Le réveil du dragon

Préface

En cette fin d’année 2010, comme depuis de nombreuses années, la confusion règne parmi les communistes et ceux qui se réclament du communisme. Les problèmes semblent insolubles, les peuples comme anesthésiés.

Le capitalisme aurait-il donc triomphé ? Serait-ce la « fin de l’histoire » ? Après tout, c’est que l’on entend partout sur les médias. Et si c’était vrai ?

Le seul critère de la vérité est à rechercher dans les faits. Partir de cette racine, puis en faire une analyse concrète, matérialiste, dialectique, voici la seule méthode pour savoir si « les dés sont jetés », si les communistes sont une espèce en voie de disparition.

Partir des faits ― facile à dire ― mais bien peu parmi ceux qui se réclament du communisme se mettent au travail. Alors on se contente de redire la messe, comme on la dite pendant plus de 50 ans. Car disons le ouvertement, le mouvement communiste est lourdement entaché de religiosité, c'est-à-dire de croyances toute faites, de certitudes, d’opinions, de dogmes. Historiquement, cela a sa source dans l’abandon déjà fort ancien de l’étude des ouvrages classiques du marxisme et des concessions grandissantes à la discipline qu’implique la méthode du matérialisme dialectique. Mais déplorer ne fait pas avancer les choses.

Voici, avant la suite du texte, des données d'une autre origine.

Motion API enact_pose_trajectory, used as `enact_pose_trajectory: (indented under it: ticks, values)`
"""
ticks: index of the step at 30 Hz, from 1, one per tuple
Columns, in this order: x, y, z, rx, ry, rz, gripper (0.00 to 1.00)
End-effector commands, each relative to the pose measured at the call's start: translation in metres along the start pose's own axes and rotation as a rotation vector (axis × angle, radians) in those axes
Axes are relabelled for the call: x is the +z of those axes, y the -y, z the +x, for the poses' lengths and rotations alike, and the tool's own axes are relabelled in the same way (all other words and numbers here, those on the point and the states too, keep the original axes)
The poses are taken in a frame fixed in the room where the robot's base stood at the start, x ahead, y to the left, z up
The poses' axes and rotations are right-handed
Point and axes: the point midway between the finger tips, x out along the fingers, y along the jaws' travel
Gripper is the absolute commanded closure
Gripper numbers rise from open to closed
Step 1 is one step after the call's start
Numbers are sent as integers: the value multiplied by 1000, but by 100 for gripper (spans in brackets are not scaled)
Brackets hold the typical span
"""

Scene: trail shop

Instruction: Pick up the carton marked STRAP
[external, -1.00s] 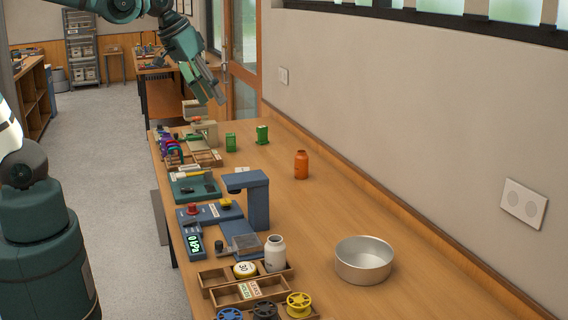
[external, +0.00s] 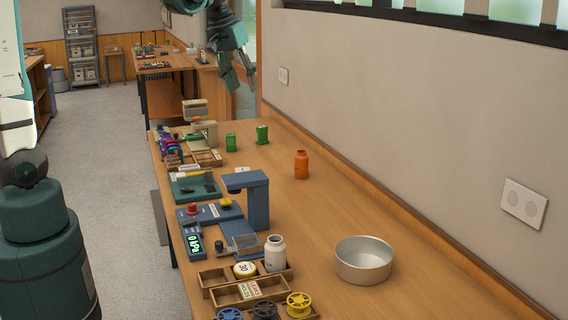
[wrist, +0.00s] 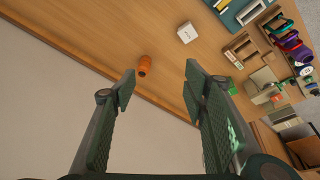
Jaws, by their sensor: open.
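My gripper (external: 244,82) is open and empty, high above the far part of the bench near the wall. Its two fingers (wrist: 160,78) frame the lower middle of the wrist view. A white box-shaped carton (wrist: 188,33) stands on the bench ahead of the fingertips in the wrist view; its marking is too small to read. In the external view only a pale patch (external: 243,169) shows behind the blue stand, perhaps its top. Two green containers (external: 231,142) (external: 262,134) stand on the far bench. No STRAP lettering is legible.
An orange bottle (external: 301,165) stands near the wall, also between the fingers' lines in the wrist view (wrist: 144,65). A blue stand (external: 258,205), a white jar (external: 275,256) and a metal bowl (external: 364,268) are closer.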

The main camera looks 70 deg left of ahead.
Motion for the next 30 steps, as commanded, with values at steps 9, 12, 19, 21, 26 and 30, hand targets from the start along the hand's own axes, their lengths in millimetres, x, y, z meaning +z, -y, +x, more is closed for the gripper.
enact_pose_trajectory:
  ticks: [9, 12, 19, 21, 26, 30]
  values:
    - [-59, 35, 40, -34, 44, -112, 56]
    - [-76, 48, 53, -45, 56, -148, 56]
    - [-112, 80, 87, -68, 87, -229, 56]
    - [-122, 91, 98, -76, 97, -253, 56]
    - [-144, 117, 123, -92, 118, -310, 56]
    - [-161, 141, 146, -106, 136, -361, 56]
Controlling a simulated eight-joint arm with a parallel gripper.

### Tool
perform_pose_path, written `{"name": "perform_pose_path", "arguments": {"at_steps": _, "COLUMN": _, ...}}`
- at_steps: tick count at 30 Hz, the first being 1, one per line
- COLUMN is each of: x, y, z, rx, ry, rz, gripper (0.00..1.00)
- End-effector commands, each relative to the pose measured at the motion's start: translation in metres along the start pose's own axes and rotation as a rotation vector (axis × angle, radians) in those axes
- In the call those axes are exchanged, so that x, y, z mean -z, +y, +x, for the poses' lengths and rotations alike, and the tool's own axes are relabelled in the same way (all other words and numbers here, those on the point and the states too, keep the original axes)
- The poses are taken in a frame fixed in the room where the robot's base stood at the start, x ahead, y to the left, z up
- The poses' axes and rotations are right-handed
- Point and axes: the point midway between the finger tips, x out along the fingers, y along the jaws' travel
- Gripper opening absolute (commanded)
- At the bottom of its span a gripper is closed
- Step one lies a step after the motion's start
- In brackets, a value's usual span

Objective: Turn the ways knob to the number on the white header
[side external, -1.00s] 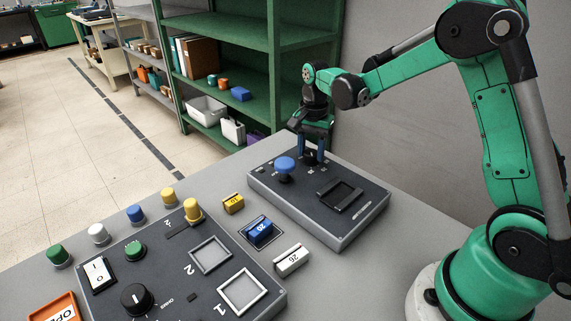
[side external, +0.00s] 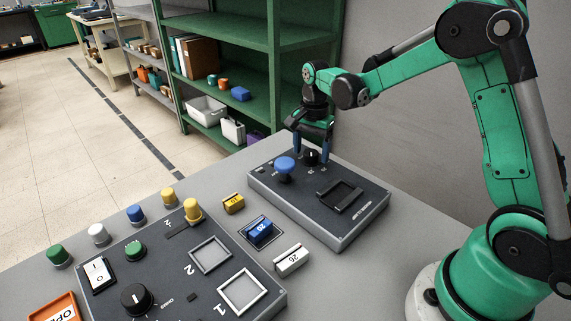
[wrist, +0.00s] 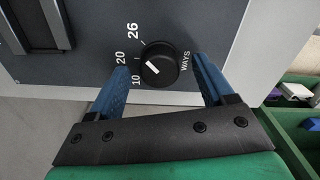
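The ways knob (wrist: 162,64) is black with a white pointer mark, beside the labels 10, 20 and 26. The mark is on its left side, facing roughly the 10 and 20 labels; the exact reading is hard to tell. It also shows in the side view (side external: 310,157). My gripper (wrist: 161,66) is open, its two blue fingers on either side of the knob with gaps between. In the side view my gripper (side external: 311,152) is at the back of the dark panel (side external: 345,226). The white header (side external: 291,260) on the table appears to read 26, upside down.
A blue mushroom button (side external: 285,166) stands close to the knob, and a slot frame (side external: 341,194) is nearby on the panel. A blue block (side external: 260,230) and a yellow block (side external: 233,204) lie between this panel and a second panel (side external: 175,275).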

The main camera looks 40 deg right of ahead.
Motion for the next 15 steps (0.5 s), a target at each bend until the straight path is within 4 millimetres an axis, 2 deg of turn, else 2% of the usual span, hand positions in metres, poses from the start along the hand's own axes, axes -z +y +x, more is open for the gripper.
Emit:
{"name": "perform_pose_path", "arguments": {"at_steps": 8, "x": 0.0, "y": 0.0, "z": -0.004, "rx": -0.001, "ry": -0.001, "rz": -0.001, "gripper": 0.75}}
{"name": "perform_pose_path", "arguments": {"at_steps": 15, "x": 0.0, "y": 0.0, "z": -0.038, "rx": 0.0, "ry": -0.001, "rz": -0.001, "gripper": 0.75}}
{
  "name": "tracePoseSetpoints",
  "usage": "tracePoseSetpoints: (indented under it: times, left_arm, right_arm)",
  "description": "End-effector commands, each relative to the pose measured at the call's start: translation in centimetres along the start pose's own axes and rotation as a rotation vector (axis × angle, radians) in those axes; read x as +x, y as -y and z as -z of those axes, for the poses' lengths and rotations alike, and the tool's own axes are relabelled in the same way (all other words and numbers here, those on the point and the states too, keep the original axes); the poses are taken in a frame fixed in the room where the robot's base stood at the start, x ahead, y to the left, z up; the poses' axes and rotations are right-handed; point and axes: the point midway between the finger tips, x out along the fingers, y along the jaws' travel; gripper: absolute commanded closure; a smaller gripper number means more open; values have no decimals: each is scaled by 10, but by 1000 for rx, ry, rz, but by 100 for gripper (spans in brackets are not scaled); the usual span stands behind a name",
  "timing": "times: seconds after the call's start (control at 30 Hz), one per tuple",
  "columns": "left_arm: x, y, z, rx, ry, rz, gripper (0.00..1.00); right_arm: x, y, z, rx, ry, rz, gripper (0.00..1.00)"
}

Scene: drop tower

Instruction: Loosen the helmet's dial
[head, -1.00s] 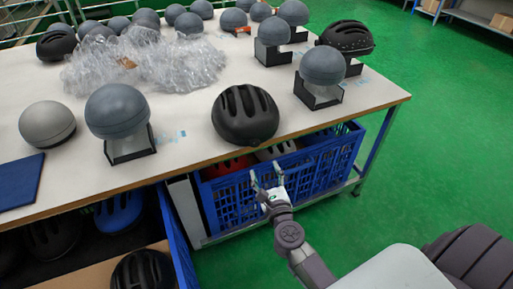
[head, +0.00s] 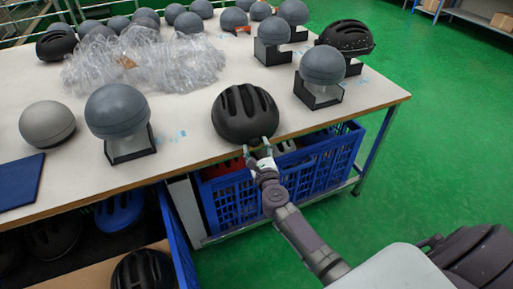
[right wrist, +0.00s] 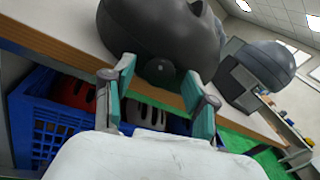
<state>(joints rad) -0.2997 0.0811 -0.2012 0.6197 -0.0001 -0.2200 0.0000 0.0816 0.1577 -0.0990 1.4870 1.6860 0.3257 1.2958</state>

Partir des faits donc et d’eux seuls, voilà l’immense travail que l’auteur de cet ouvrage a mis en pratique.

Page après page, graphique après graphique, ligne après ligne nous est livré le tableau nouveau de l’économie mondiale et des rapports fondamentaux qui la régissent. C’est cela partir des faits. Partir de l’infrastructure, des rapports de production, pour arriver à désigner le lieu de la contradiction principale.

On quitte avec cet ouvrage le monde idéel de ceux qui « pensent que », « estiment que », bref le monde du clergé moderne, de ces clercs qui, de la droite à la « gauche de la gauche », prennent leurs fantasmes pour la réalité.

Les faits ont la tête dure et ils sont têtus.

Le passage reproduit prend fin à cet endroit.